Hi gang, the EPA has made sure that Eli will never have to go back to work, dumping another load on the petitioners for reconsideration. Remember the great scandal about only 26% of the Netherlands being below sea level while the WGII report said 55%, wonder where that came from?
2.1.2 Accuracy of Statement on Percent of the Netherlands Below Sea Level
Peabody Energy and the State of Texas contend that the IPCC erroneously stated (in Working Group II’s contribution to the AR4) that 55% of the Netherlands is below sea level, whereas the actual number is much lower according to Dutch materials (26%).
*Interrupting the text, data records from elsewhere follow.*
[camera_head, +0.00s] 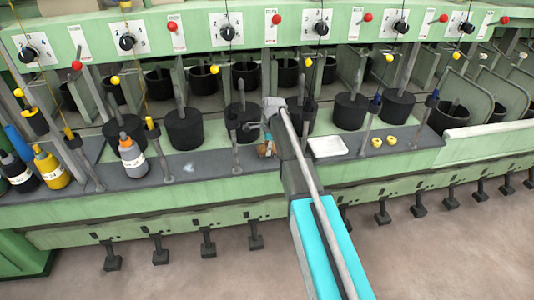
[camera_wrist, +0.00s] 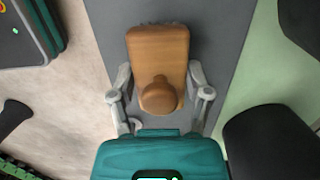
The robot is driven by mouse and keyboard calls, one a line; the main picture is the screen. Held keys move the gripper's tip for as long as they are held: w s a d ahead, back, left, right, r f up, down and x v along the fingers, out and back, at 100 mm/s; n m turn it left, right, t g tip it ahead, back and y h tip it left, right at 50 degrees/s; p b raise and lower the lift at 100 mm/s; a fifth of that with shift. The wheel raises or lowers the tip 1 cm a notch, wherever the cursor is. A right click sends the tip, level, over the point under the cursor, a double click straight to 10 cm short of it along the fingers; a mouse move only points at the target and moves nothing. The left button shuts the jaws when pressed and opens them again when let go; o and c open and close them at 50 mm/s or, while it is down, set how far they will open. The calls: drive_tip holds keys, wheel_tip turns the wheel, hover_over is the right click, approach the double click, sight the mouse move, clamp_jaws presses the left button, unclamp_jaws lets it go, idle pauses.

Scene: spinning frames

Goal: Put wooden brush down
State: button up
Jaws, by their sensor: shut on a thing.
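The wooden brush (camera_wrist: 160,50) shows in the wrist view as a brown block with a round knob on top and a hint of bristles at its far edge. My gripper (camera_wrist: 160,80) has one finger on each side of the brush and is shut on it. The brush is over the grey ledge of the machine; I cannot tell whether it touches the surface. In the head view, a small part of the brush (camera_head: 265,150) shows beside my gripper (camera_head: 268,135), partly hidden by my arm.
A white tray (camera_head: 327,147) lies just right of my arm on the grey ledge (camera_head: 208,163). Two yellow rings (camera_head: 384,141) lie farther right. A grey bottle (camera_head: 133,158) and a yellow bottle (camera_head: 50,168) stand at left. Thin posts rise along the ledge, with black cans (camera_head: 184,130) behind.

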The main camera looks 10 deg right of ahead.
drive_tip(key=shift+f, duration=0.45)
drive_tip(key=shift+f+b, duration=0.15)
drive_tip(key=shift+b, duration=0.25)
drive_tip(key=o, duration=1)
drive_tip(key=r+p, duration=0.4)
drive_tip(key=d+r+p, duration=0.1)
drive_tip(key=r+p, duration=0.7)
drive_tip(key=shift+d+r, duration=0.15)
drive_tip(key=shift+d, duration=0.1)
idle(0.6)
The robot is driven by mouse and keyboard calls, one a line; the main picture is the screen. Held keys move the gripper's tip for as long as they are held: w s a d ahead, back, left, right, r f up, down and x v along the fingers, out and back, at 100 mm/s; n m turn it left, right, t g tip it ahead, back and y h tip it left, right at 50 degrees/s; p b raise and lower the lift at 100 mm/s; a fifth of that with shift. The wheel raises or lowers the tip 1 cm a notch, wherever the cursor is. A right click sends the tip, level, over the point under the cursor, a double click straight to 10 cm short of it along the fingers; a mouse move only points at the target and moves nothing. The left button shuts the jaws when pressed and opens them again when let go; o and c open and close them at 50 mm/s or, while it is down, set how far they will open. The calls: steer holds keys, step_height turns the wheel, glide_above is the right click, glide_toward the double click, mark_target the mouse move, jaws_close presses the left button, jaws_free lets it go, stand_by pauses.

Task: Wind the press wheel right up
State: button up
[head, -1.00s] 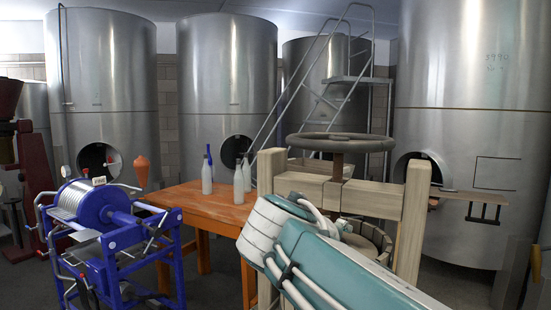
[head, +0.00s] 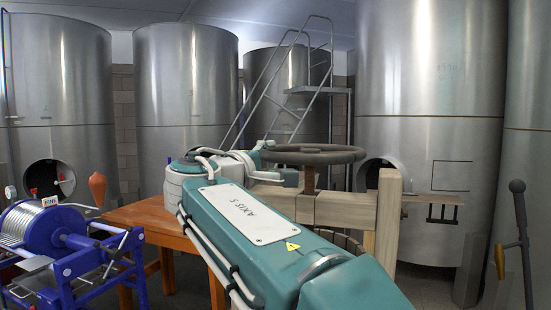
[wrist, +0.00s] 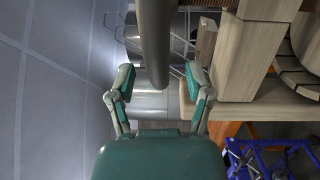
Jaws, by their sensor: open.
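The dark press wheel (head: 313,155) lies flat on top of the wooden press, on an upright screw (head: 309,180). The press has a pale crossbeam (head: 335,209) and post (head: 386,220); my arm hides its left part and much of its basket. In the head view my gripper (head: 262,150) is small, at the wheel's left edge, and partly hidden. In the wrist view my gripper (wrist: 160,78) is open, and a dark piece of the wheel rim (wrist: 155,45) reaches between the fingers, with gaps seen on both sides.
A blue machine (head: 62,240) stands at the left, next to an orange table (head: 150,215). Steel tanks (head: 430,90) and a metal stair (head: 290,85) stand behind. A dark-handled lever (head: 521,230) is at the right. Pale press timber (wrist: 250,60) is close right of my fingers.

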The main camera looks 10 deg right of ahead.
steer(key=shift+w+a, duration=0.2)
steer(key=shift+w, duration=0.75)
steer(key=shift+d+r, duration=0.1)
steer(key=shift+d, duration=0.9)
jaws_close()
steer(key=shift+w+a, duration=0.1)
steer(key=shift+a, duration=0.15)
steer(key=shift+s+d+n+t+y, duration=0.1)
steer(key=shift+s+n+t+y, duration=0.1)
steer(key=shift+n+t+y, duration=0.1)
The statistic quoted in the IPCC AR4 is inaccurate. When this error was identified, PBL (2010b) published a correction:
In the 2007 IPCC report by the Working Group 2 (Climate change 2007: Impacts, Adaptation and Vulnerability) a mistake has entered the text that was supplied by the Netherlands Environmental Assessment Agency, regarding the risks of flooding for the Netherlands. In the chapter on Europe, on page 547, it says that 55 per cent of the Netherlands is below sea level (‘The Netherlands is an example of a country highly susceptible to both sea level rise and river flooding because 55% of its territory is below sea level’). This should have read that 55 per cent of the Netherlands is at risk of flooding; 26 per cent of the country is below sea level, and 29 per cent is susceptible to river flooding. Examples of the latter are the near floodings, in the mid-1990s, of areas along the rivers Meuse and Waal – areas that are well above sea level.The IPCC agrees that this statistic is incorrect in the AR4, and also notes that the same mistake was made by other reputable groups (Reuters, 2010). For example, the IPCC—in a written statement provided to Reuters—indicated that a report from the Dutch Ministry of Transport had stated “‘about 60%’ of the country is below sea level,” and referred to a European Commission study saying “about half” (Reuters, 2010). As noted by the IPCC statement, the error was not made by authors of the AR4, but originated with PBL, which supplied the text. To correct the mistake, the IPCC published an official erratum (IPCC, 2010d):
2) Page 547. Section 12.2.3. Line 20: Delete “below sea level” and replace with “at risk flooding”.The IPCC was further quoted as saying (Reuters, 2010): “The sea level statistic was used for background information only, and the updated information remains consistent with the overall conclusions.”
In its independent report Assessing an IPCC Assessment (PBL, 2010a), PBL, which was responsible for the error, states:
We acknowledge that this error was not the fault of the IPCC (Coordinating) Lead Authors or Co-Chairs. The error was made by a Contributing Author from the PBL, and the (Coordinating) Lead Authors [of the IPCC] are not to blame for relying on Dutch information provided by a Dutch agency.--------------------------------------------
Oh yes, what did this all mean, the EPA says nothing much
EPA concludes that this error is minor and inconsequential to the Administrator’s Endangerment Finding. EPA does not refer to or rely on this statistic in the Endangerment Finding or supporting documents, and this information does not pertain to endangerment of public health and welfare in the United States in any meaningful way. It does not call into question the integrity of the IPCC, and it has no impact on the scientific support for EPA’s Endangerment Finding. Furthermore, as the error pertains to a statistic outside the United States, it is not relevant to the Endangerment Finding. As noted in Subsection 2.1.1, the Endangerment Finding states (Section III.D): “The Administrator looked first at impacts in the United States itself, and determined that these impacts are reasonably anticipated to endanger the public health and the welfare of the U.S. population. That remains the Administrator’s position, and by itself supports her determination of endangerment.”